BERKELEY -- State Sen. Loni Hancock, D-Berkeley, wants to do more than just save the city's historic downtown post office from being sold -- she wants to rescue the entire 238-year-old U.S. Postal Service. But only Congress has regulatory power in such matters. So Hancock, a former Berkeley mayor and spouse of current Mayor Tom Bates, called on her colleagues in the California Legislature to support proposed congressional legislation that she says would resolve the Postal Service debt and strengthen the institution.

Hancock's Senate Joint Resolution No. 15 supporting the Postal Service Protection Act of 2013 passed both houses of the state legislature this month.

The Postal Service Protection Act has 167 co-sponsors in the House, including 31 California representatives, and 30 in the Senate. Neither of California's U.S. senators has signed on.

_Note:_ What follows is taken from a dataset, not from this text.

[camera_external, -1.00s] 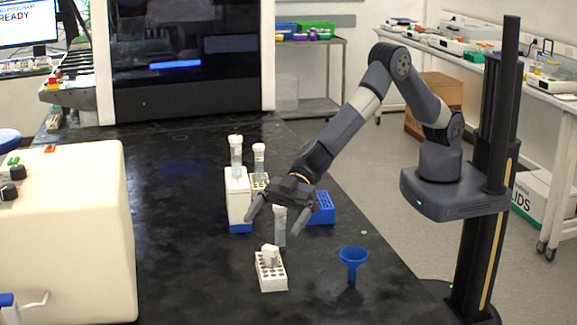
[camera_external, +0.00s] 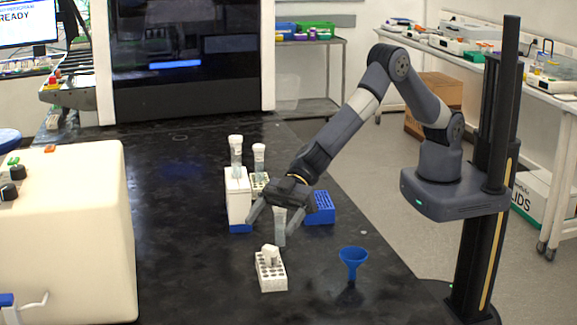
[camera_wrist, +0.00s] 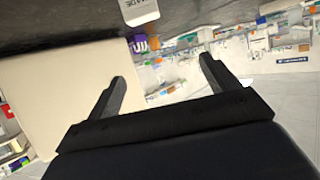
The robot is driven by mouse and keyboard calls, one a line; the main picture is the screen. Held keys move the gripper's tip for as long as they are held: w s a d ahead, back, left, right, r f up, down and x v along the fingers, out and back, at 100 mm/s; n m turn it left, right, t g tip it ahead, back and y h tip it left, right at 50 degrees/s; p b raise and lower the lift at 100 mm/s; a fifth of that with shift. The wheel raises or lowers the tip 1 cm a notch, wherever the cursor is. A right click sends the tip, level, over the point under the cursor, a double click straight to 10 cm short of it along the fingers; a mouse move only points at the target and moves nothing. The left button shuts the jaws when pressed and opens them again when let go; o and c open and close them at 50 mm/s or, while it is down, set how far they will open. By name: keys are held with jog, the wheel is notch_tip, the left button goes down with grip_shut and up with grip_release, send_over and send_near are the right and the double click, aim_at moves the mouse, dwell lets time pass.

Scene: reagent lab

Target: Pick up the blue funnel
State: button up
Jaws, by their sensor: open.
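The blue funnel (camera_external: 353,258) stands on the black bench near its right front edge, wide mouth up and stem down. My gripper (camera_external: 268,232) is to the left of the funnel and higher up, above the middle of the bench. Its two fingers are spread, and a clear capped tube (camera_external: 279,232) shows between or behind them; I cannot tell whether they touch it. In the wrist view my gripper (camera_wrist: 165,80) is open with nothing between its fingers. The funnel does not show in the wrist view.
A white tube rack (camera_external: 270,275) with a small white piece stands left of the funnel. A blue rack (camera_external: 320,208) and a white-and-blue holder (camera_external: 238,198) with tall tubes stand behind. A cream machine (camera_external: 70,235) fills the left. The bench around the funnel is clear.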

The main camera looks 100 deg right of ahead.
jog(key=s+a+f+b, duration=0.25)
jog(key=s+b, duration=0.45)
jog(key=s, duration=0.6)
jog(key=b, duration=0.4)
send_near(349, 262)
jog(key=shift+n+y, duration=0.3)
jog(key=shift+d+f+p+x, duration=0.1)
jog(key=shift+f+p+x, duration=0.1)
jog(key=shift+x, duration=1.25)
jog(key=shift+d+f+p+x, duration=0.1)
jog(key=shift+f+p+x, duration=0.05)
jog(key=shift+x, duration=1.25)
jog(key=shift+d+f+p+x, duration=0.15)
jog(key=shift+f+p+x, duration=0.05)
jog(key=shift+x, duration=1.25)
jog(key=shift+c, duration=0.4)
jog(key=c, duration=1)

The bill is still in congressional committees, but Hancock said that underscores the need to add the state's voice. "Since when have we in California ever just thrown up our hands and said, 'We give up,'" she said. "If there's enough public pressure, if people understand what is happening, we can put the brakes on (dismantling the Postal Service) and ultimately reverse course."


Advertisement

Hancock acknowledged that the post office is bleeding billions of dollars every year, but she stressed the need to understand that the red ink stems from the 2006 Postal Accountability and Enhancement Act requiring the post office to pay retiree health benefits 75 years in advance. "The Republican Congress imposed these conditions on the post office that are not only onerous, but it's almost impossible to comply with them," Hancock said. "That is something that no private business has to do and no other institution has to do. (It's) part of an agenda to privatize public entities and disinvest in our public institutions." Without that requirement, the Postal Service would be in the black, Hancock said.

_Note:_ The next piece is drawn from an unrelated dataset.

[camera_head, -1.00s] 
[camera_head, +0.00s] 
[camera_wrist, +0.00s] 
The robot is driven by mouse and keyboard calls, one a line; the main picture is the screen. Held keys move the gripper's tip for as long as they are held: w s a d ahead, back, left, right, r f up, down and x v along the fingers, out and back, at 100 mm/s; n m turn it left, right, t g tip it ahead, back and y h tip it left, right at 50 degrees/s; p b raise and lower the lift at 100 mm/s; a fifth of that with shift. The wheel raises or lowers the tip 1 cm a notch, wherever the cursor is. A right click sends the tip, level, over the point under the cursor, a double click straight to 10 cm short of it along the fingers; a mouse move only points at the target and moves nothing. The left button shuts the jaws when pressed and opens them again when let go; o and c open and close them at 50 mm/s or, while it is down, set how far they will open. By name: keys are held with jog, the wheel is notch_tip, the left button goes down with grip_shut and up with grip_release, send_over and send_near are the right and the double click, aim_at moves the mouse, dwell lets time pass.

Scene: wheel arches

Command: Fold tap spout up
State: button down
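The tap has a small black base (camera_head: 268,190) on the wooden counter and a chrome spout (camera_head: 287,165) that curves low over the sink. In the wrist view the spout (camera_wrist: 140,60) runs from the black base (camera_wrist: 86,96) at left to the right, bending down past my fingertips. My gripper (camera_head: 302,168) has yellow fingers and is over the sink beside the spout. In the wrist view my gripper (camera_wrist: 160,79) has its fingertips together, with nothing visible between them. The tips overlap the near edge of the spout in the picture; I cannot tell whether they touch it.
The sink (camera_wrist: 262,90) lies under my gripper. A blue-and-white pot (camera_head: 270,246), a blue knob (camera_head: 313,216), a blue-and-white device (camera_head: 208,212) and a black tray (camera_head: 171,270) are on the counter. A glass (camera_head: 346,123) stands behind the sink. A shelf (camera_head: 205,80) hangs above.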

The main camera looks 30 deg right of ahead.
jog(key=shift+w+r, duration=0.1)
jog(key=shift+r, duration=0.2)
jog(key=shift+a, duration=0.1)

A key element in the Postal Service Protection Act would eliminate the prepaid benefits requirement. It would also lift restrictions on profit-making activities. "Why can't our post office ship wine and beer and notarize documents or be an Internet hub?" Hancock asked.

The bill would allow the post office to recover overpayments made to federal pension plans, re-establish overnight delivery standards for first-class mail, help keep mail processing facilities open and protect six-day delivery.

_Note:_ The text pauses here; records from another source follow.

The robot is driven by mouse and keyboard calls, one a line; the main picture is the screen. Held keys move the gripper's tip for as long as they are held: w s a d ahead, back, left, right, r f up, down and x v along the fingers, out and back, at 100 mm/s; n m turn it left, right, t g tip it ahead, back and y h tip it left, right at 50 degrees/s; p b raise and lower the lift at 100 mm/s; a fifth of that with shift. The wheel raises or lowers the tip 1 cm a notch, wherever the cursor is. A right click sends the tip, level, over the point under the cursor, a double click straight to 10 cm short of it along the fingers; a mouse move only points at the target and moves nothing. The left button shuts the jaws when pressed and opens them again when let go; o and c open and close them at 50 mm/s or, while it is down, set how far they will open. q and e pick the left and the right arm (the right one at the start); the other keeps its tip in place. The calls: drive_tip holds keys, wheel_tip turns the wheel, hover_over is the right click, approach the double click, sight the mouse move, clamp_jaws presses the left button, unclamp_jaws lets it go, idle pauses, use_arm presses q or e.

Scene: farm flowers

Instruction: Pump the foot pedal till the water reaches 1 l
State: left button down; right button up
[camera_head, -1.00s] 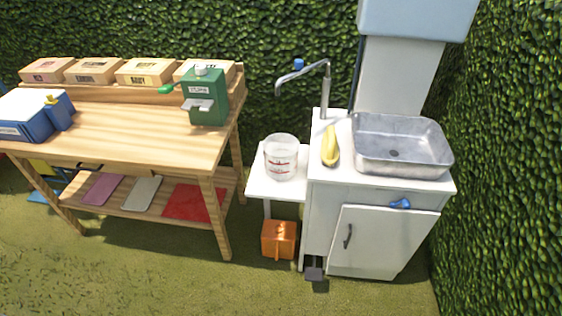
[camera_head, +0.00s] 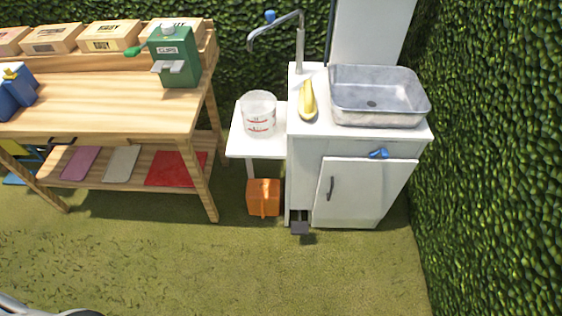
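The foot pedal (camera_head: 299,228) is a small dark grey plate low at the front left corner of the white sink cabinet (camera_head: 345,190). A clear measuring jug (camera_head: 258,114) with red markings stands upright on the white side shelf (camera_head: 250,145) left of the cabinet. I cannot make out any water in it. The curved metal faucet (camera_head: 275,30) has a blue knob and its spout end hangs above and a little behind the jug. Neither of my grippers is in view.
A metal basin (camera_head: 378,97) and a yellow object (camera_head: 307,100) sit on the cabinet top. An orange box (camera_head: 263,197) stands on the grass under the shelf. A wooden workbench (camera_head: 120,110) is on the left, a hedge (camera_head: 500,160) on the right. Grass in front is clear.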

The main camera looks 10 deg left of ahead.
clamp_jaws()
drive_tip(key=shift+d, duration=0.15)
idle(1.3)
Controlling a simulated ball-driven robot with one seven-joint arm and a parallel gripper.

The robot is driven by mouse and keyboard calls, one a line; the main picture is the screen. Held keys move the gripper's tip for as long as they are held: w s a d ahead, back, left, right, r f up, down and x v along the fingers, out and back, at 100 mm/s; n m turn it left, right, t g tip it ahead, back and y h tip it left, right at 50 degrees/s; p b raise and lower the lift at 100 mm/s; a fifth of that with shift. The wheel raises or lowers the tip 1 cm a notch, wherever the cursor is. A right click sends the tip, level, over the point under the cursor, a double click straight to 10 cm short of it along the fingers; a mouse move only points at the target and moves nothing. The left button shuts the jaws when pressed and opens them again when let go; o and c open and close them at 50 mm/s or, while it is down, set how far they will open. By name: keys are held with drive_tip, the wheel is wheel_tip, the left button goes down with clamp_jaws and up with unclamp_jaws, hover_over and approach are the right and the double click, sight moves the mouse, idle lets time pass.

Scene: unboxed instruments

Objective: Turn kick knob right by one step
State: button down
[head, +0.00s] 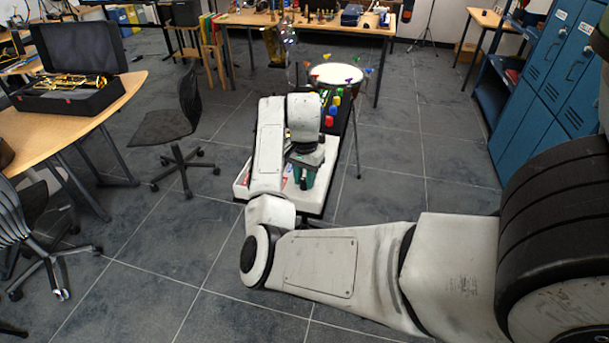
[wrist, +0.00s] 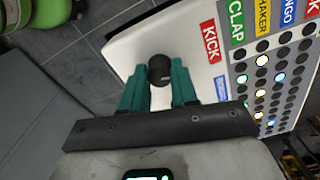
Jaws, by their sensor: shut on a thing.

It would discourage the sale of post offices by requiring transparency in the process and giving the Postal Regulatory Commission authority over closures based on the impact on the community and postal employees. "The post office is our public option," Hancock said. "If we don't have a thriving post office, we'll all be at the mercy of whatever the private companies want to charge or whatever conditions they wish to impose."

Meanwhile, competing legislation, the Postal Reform Act of 2013, has been introduced in both houses of Congress. That legislation would modify the prefunding requirement so it is paid over 40 years, permit eventual cuts in delivery days and an eventual move from door-to-door to clustered delivery. The Postal Service could ship beer and wine.

"The postal service is really an investment by the people in themselves," Hancock said. "We want to maintain it and allow it to thrive and make sure it doesn't have conditions imposed on it that are impossible to meet and then cited for a reason for cutting it back."